Here’s the full rule on Self Reporting of Out-of-State Convictions, according to the Federal Register notice:
FMCSA amends its commercial driver’s license (CDL) rules to eliminate the requirement for drivers to notify the State licensing agency that issued their commercial learner’s permit (CLP) or CDL of out-of-State traffic convictions when those convictions occur in States that have a certified CDL program in substantial compliance with FMCSA’s rules. Current regulations require both CDL holders and States with certified CDL programs to report a CDL holder’s out-of-State traffic conviction to the driver’s State of licensure. This final rule amends the CDL rules to eliminate this reporting redundancy for those cases in which the conviction occurs in a State that has a certified CDL program in substantial compliance with FMCSA’s regulations. This change will reduce a regulatory burden on individual CLP and CDL holders and State driver licensing agencies. This rule is responsive to Executive Order (E.O.) 13563 “Improving Regulation and Regulatory Review,” issued January 18, 2011.
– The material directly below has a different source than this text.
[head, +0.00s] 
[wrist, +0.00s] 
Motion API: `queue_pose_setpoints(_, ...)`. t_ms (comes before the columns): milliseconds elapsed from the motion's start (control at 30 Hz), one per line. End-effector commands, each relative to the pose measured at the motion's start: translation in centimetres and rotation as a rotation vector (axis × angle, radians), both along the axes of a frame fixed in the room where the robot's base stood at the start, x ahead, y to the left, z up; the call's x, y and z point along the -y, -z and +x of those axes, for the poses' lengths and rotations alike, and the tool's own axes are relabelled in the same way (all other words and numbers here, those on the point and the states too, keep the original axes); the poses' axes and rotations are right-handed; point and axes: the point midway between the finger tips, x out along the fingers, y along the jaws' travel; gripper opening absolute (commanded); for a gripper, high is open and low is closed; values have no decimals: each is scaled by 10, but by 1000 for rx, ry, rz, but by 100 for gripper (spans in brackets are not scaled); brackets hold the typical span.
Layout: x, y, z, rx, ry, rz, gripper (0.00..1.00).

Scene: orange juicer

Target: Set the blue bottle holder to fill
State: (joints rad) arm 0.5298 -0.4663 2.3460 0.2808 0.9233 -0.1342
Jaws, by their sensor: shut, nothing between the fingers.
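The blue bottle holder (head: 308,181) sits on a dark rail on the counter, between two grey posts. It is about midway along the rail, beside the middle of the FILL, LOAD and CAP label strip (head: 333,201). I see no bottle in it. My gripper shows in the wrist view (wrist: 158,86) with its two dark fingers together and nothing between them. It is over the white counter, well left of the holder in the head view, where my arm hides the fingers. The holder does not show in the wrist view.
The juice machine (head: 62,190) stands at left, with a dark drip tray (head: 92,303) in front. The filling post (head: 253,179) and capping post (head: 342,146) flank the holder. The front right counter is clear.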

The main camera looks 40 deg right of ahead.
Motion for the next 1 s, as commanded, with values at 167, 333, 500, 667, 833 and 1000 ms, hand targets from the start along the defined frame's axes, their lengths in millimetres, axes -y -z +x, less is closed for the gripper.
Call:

The new rule assumes too much. It assumes that if a truck driver or bus driver receives a ticket or causes an preventable crash out of state, and that state has a CDL program, then the traffic conviction will be reported to the driver’s home state and the administrative burden of double reporting will be lifted.
But what happens when it doesn’t? Because it won’t. Not all the time. And it is in the instances where it doesn’t that the public safety and innocent lives become lost.